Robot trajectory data

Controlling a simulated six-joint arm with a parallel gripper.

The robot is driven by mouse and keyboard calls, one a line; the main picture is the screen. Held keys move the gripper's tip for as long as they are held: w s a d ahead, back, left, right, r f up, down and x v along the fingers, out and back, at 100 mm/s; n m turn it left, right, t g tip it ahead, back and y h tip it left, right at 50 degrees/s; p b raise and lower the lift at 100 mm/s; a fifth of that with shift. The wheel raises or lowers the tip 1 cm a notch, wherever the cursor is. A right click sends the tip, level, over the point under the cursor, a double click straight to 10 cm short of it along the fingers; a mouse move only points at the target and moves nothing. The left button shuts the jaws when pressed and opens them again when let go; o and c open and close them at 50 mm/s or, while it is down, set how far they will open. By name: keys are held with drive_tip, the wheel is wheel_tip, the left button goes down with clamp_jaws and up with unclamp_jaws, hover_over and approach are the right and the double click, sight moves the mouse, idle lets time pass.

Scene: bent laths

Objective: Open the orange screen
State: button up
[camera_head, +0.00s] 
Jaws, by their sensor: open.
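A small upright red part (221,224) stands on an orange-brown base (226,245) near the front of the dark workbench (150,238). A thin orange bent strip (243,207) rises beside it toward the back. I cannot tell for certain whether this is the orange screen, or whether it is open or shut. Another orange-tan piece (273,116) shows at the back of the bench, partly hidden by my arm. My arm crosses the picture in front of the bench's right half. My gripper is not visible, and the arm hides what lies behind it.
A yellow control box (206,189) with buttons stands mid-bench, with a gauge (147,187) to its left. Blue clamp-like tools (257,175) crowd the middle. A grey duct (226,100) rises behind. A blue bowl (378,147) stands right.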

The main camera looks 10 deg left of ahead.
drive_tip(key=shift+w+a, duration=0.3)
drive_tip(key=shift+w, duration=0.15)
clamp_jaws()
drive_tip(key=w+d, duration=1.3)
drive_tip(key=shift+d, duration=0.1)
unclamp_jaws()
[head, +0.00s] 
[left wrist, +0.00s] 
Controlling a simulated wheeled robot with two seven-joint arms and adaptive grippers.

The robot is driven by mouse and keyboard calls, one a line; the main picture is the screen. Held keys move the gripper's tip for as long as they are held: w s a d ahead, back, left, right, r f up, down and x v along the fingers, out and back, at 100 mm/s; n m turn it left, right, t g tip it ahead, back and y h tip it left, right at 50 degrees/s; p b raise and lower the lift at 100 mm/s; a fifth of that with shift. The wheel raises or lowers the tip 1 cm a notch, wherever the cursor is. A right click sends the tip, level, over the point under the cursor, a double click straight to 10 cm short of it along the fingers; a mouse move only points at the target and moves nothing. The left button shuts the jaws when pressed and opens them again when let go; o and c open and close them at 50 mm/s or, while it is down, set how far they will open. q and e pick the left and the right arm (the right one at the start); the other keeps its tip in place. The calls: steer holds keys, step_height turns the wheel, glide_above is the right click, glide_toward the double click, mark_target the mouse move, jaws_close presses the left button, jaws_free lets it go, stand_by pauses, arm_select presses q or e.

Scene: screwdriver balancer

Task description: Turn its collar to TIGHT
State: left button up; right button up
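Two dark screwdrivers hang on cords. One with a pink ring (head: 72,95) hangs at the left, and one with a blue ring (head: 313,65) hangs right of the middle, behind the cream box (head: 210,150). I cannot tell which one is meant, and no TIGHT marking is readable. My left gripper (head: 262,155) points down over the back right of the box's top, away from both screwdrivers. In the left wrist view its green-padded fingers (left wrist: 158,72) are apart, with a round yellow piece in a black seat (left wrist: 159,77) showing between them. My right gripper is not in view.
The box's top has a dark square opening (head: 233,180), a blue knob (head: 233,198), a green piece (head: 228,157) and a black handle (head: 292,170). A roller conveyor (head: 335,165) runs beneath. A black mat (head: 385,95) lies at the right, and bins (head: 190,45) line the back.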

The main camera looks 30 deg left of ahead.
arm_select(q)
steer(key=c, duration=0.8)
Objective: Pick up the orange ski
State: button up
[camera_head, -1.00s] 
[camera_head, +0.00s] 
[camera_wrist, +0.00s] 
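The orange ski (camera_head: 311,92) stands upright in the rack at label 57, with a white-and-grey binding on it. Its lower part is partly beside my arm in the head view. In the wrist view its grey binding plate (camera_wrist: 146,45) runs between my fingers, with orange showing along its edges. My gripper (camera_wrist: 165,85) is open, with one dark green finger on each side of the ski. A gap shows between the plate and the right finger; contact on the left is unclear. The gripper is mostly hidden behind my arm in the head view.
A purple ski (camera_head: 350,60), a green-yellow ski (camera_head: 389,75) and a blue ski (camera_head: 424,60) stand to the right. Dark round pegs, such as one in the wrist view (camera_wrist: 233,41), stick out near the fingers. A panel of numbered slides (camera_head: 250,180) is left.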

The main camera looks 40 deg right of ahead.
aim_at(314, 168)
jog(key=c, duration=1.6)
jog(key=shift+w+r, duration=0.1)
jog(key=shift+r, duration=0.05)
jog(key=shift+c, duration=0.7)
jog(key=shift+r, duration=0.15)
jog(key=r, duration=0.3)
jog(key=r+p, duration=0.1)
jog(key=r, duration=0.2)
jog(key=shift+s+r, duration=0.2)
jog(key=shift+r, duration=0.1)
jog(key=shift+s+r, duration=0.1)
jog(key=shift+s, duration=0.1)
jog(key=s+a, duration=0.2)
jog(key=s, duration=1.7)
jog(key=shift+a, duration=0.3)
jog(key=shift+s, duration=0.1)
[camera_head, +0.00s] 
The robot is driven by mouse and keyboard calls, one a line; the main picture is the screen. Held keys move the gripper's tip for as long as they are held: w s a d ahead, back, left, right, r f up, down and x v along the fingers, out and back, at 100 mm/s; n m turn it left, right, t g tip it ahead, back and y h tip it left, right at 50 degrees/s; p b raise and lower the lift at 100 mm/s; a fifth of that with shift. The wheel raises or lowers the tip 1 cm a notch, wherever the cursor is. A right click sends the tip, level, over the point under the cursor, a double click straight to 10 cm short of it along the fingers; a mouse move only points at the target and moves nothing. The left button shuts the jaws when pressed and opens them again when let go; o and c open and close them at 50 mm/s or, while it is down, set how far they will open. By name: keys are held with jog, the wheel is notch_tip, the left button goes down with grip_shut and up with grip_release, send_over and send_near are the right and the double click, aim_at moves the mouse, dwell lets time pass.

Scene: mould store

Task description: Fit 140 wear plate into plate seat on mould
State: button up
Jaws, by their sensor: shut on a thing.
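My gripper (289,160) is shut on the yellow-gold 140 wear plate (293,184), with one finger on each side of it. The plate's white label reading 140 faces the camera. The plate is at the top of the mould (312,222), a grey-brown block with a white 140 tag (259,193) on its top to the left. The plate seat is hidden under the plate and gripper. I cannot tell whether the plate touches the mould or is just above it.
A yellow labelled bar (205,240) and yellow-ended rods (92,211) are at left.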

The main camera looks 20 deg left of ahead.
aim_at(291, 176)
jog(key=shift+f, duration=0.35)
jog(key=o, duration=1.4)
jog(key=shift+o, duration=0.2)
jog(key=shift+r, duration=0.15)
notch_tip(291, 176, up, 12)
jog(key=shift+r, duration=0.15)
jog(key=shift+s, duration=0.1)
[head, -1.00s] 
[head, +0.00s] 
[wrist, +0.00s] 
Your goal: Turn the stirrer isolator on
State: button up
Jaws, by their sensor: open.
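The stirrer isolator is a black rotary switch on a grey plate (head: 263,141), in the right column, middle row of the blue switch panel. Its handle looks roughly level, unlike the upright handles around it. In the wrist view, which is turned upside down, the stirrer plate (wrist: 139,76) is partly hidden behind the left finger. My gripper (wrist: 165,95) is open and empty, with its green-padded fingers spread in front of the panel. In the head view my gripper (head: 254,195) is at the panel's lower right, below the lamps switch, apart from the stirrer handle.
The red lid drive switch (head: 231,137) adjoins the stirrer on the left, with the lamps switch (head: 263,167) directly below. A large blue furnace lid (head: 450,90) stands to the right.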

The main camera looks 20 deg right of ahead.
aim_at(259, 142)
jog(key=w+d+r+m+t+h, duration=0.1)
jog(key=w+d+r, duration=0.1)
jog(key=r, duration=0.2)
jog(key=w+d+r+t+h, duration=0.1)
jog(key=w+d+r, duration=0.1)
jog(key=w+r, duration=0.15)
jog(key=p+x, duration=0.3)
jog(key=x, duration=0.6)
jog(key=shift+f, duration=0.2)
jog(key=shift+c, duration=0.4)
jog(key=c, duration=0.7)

YOUR INSTRUCTIONS:
Select and copy every line of the material that holds the string "simulated".

TASK ANSWER:
Controlling a simulated six-joint arm with a parallel gripper.
Controlling a simulated wheeled robot with two seven-joint arms and adaptive grippers.

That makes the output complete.